Traitant d’opportuniste toute tendance à minimiser l’importance de la lutte explicite pour le développement d’une conscience socialiste et à glorifier plutôt le développement spontané (c’est-à-dire sans intervention marxiste) de la conscience et de la pratique de la classe ouvrière, Lénine écrit:
«Du moment qu’il ne saurait être question d’une idéologie indépendante élaborée par les masses ouvrières elles-mêmes au cours de leur mouvement, le problème se pose uniquement ainsi: idéologie bourgeoise ou idéologie socialiste.
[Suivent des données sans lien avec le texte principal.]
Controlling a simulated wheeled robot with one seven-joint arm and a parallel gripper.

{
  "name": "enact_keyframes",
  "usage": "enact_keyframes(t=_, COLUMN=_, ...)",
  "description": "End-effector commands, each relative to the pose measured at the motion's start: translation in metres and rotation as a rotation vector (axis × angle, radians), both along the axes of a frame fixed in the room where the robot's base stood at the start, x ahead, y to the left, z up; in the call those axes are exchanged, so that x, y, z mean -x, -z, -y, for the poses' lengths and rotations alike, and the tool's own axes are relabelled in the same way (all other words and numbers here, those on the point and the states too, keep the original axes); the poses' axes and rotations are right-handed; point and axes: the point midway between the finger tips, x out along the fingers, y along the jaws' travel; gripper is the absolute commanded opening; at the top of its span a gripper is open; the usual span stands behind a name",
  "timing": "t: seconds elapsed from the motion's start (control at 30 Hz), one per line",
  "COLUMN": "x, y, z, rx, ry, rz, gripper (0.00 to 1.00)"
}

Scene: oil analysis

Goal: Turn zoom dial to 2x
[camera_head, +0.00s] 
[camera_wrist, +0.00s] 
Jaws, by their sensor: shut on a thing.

Il n’y a pas de milieu (car l’humanité n’a pas élaboré une "troisième" idéologie; et puis d’ailleurs, dans une société déchirée par les antagonismes de classes, il ne saurait jamais y avoir d’idéologie en dehors ou au-dessus des classes). C’est pourquoi tout rapetissement de l’idéologie socialiste, tout éloignement vis-à-vis cette dernière implique un renforcement de l’idéologie bourgeoise. On parle de spontanéité. Mais le développement spontané du mouvement ouvrier aboutit justement à le subordonner à l’idéologie bourgeoise.» (Oeuvres complètes, tome 5, p. 391)
Établissant un contraste net entre conscience socialiste et syndicalisme, qu’il qualifiait d’idéologie bourgeoise de la classe ouvrière, Lénine écrit:
«C’est pourquoi notre tâche, celle de la social-démocratie, est de combattre la spontanéité, de détourner le mouvement ouvrier de cette tendance spontanée qu’a le trade-unionisme à se réfugier sous l’aile de la bourgeoisie et de l’attirer sous l’aile de la social-démocratie révolutionnaire.» (Ibid, p. 392)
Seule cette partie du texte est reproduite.